Manipulation episode records:
## START

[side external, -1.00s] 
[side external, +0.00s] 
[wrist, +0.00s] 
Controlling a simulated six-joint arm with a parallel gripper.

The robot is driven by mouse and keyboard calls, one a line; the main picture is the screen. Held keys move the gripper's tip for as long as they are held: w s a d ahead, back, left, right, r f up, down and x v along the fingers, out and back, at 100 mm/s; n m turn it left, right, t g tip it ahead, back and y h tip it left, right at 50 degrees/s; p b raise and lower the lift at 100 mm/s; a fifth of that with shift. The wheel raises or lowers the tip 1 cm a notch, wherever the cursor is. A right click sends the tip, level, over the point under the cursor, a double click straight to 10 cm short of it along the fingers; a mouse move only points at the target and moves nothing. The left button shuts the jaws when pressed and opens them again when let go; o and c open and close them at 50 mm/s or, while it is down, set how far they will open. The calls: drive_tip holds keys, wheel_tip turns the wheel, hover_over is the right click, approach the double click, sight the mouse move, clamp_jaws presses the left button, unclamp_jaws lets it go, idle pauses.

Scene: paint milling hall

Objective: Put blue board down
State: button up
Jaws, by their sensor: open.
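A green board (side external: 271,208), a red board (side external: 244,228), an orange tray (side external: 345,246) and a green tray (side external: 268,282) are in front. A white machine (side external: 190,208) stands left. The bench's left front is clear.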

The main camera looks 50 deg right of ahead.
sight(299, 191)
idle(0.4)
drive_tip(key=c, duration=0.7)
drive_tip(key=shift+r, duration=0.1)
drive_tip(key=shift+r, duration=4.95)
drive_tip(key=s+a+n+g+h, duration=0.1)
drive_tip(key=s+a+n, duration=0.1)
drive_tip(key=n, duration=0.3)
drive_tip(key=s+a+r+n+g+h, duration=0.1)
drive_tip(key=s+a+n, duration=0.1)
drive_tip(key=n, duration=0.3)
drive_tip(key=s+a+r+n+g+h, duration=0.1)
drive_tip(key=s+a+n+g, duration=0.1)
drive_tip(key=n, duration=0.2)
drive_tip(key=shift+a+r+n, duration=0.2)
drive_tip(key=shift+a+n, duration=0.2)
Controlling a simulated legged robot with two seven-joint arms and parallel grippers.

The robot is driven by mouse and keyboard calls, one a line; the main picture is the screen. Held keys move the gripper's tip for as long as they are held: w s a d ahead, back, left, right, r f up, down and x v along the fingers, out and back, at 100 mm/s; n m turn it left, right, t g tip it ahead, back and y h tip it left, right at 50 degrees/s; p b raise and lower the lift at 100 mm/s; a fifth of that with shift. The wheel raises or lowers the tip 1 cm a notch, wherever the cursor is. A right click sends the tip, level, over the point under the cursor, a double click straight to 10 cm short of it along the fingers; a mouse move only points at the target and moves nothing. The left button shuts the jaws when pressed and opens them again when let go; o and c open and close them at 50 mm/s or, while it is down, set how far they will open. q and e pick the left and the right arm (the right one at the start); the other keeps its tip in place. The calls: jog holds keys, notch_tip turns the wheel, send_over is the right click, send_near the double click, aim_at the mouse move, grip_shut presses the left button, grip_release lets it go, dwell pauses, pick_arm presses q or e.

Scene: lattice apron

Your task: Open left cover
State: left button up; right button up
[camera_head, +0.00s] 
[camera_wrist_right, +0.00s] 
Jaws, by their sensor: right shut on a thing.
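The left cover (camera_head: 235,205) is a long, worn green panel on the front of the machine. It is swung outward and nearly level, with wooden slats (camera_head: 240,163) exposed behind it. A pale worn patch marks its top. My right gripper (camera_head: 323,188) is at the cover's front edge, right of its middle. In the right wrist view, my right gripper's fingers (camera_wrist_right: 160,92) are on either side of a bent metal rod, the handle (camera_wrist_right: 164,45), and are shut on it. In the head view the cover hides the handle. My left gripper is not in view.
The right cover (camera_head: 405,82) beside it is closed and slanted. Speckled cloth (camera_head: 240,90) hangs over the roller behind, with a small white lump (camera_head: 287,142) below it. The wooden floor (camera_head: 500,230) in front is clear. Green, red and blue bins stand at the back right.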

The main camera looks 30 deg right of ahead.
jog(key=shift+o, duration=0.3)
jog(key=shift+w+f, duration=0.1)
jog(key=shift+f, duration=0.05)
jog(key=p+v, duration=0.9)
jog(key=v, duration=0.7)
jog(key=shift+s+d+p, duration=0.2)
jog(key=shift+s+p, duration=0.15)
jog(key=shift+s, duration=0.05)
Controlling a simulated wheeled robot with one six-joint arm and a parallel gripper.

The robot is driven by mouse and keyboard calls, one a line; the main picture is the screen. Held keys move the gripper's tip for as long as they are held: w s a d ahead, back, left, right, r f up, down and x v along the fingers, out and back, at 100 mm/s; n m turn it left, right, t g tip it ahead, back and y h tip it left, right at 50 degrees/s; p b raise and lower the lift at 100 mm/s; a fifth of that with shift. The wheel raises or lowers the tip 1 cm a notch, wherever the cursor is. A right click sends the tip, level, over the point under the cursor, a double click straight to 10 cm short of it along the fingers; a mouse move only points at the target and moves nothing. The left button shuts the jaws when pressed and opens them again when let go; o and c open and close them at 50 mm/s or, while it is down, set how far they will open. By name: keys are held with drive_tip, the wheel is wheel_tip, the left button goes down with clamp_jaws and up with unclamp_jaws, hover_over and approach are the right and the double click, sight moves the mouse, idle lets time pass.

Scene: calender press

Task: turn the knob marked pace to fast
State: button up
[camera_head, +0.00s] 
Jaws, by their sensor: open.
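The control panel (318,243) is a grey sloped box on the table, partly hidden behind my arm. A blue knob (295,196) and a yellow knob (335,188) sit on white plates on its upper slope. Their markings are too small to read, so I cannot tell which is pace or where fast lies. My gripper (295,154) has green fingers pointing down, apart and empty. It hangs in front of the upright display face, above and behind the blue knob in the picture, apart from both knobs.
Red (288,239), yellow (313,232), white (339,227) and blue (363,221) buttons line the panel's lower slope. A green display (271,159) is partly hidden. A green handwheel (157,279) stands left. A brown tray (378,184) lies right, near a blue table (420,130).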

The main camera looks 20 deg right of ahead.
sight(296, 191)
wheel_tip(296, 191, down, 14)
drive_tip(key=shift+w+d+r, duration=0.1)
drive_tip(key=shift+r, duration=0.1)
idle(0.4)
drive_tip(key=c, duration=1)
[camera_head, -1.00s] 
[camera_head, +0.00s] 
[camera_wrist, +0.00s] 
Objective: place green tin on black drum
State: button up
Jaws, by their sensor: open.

## END

# [Brief]
Copy down the material exactly as written.

# [Task result]
[side external, -1.00s] 
[side external, +0.00s] 
[wrist, +0.00s] 
Controlling a simulated six-joint arm with a parallel gripper.

The robot is driven by mouse and keyboard calls, one a line; the main picture is the screen. Held keys move the gripper's tip for as long as they are held: w s a d ahead, back, left, right, r f up, down and x v along the fingers, out and back, at 100 mm/s; n m turn it left, right, t g tip it ahead, back and y h tip it left, right at 50 degrees/s; p b raise and lower the lift at 100 mm/s; a fifth of that with shift. The wheel raises or lowers the tip 1 cm a notch, wherever the cursor is. A right click sends the tip, level, over the point under the cursor, a double click straight to 10 cm short of it along the fingers; a mouse move only points at the target and moves nothing. The left button shuts the jaws when pressed and opens them again when let go; o and c open and close them at 50 mm/s or, while it is down, set how far they will open. The calls: drive_tip holds keys, wheel_tip turns the wheel, hover_over is the right click, approach the double click, sight the mouse move, clamp_jaws presses the left button, unclamp_jaws lets it go, idle pauses.

Scene: paint milling hall

Objective: Put blue board down
State: button up
Jaws, by their sensor: open.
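A green board (side external: 271,208), a red board (side external: 244,228), an orange tray (side external: 345,246) and a green tray (side external: 268,282) are in front. A white machine (side external: 190,208) stands left. The bench's left front is clear.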

The main camera looks 50 deg right of ahead.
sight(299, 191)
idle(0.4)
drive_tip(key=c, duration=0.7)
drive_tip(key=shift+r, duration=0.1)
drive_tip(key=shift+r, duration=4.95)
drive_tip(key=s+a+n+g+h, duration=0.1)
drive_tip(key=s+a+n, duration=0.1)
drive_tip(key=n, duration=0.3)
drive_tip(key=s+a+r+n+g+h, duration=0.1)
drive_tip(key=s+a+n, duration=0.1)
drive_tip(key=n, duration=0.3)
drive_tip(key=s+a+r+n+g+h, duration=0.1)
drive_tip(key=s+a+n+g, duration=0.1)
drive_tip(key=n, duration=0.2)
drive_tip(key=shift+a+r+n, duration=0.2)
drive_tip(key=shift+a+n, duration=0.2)
Controlling a simulated legged robot with two seven-joint arms and parallel grippers.

The robot is driven by mouse and keyboard calls, one a line; the main picture is the screen. Held keys move the gripper's tip for as long as they are held: w s a d ahead, back, left, right, r f up, down and x v along the fingers, out and back, at 100 mm/s; n m turn it left, right, t g tip it ahead, back and y h tip it left, right at 50 degrees/s; p b raise and lower the lift at 100 mm/s; a fifth of that with shift. The wheel raises or lowers the tip 1 cm a notch, wherever the cursor is. A right click sends the tip, level, over the point under the cursor, a double click straight to 10 cm short of it along the fingers; a mouse move only points at the target and moves nothing. The left button shuts the jaws when pressed and opens them again when let go; o and c open and close them at 50 mm/s or, while it is down, set how far they will open. q and e pick the left and the right arm (the right one at the start); the other keeps its tip in place. The calls: jog holds keys, notch_tip turns the wheel, send_over is the right click, send_near the double click, aim_at the mouse move, grip_shut presses the left button, grip_release lets it go, dwell pauses, pick_arm presses q or e.

Scene: lattice apron

Your task: Open left cover
State: left button up; right button up
[camera_head, +0.00s] 
[camera_wrist_right, +0.00s] 
Jaws, by their sensor: right shut on a thing.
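The left cover (camera_head: 235,205) is a long, worn green panel on the front of the machine. It is swung outward and nearly level, with wooden slats (camera_head: 240,163) exposed behind it. A pale worn patch marks its top. My right gripper (camera_head: 323,188) is at the cover's front edge, right of its middle. In the right wrist view, my right gripper's fingers (camera_wrist_right: 160,92) are on either side of a bent metal rod, the handle (camera_wrist_right: 164,45), and are shut on it. In the head view the cover hides the handle. My left gripper is not in view.
The right cover (camera_head: 405,82) beside it is closed and slanted. Speckled cloth (camera_head: 240,90) hangs over the roller behind, with a small white lump (camera_head: 287,142) below it. The wooden floor (camera_head: 500,230) in front is clear. Green, red and blue bins stand at the back right.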

The main camera looks 30 deg right of ahead.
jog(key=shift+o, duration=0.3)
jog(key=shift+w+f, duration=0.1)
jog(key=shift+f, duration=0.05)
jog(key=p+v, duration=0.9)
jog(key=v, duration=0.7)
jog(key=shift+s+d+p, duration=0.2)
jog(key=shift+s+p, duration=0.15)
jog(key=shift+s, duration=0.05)
Controlling a simulated wheeled robot with one six-joint arm and a parallel gripper.

The robot is driven by mouse and keyboard calls, one a line; the main picture is the screen. Held keys move the gripper's tip for as long as they are held: w s a d ahead, back, left, right, r f up, down and x v along the fingers, out and back, at 100 mm/s; n m turn it left, right, t g tip it ahead, back and y h tip it left, right at 50 degrees/s; p b raise and lower the lift at 100 mm/s; a fifth of that with shift. The wheel raises or lowers the tip 1 cm a notch, wherever the cursor is. A right click sends the tip, level, over the point under the cursor, a double click straight to 10 cm short of it along the fingers; a mouse move only points at the target and moves nothing. The left button shuts the jaws when pressed and opens them again when let go; o and c open and close them at 50 mm/s or, while it is down, set how far they will open. By name: keys are held with drive_tip, the wheel is wheel_tip, the left button goes down with clamp_jaws and up with unclamp_jaws, hover_over and approach are the right and the double click, sight moves the mouse, idle lets time pass.

Scene: calender press

Task: turn the knob marked pace to fast
State: button up
[camera_head, +0.00s] 
Jaws, by their sensor: open.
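The control panel (318,243) is a grey sloped box on the table, partly hidden behind my arm. A blue knob (295,196) and a yellow knob (335,188) sit on white plates on its upper slope. Their markings are too small to read, so I cannot tell which is pace or where fast lies. My gripper (295,154) has green fingers pointing down, apart and empty. It hangs in front of the upright display face, above and behind the blue knob in the picture, apart from both knobs.
Red (288,239), yellow (313,232), white (339,227) and blue (363,221) buttons line the panel's lower slope. A green display (271,159) is partly hidden. A green handwheel (157,279) stands left. A brown tray (378,184) lies right, near a blue table (420,130).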

The main camera looks 20 deg right of ahead.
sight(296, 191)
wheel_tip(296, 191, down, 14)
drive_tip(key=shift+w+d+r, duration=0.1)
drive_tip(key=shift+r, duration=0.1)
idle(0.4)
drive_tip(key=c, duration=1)
[camera_head, -1.00s] 
[camera_head, +0.00s] 
[camera_wrist, +0.00s] 
Objective: place green tin on black drum
State: button up
Jaws, by their sensor: open.

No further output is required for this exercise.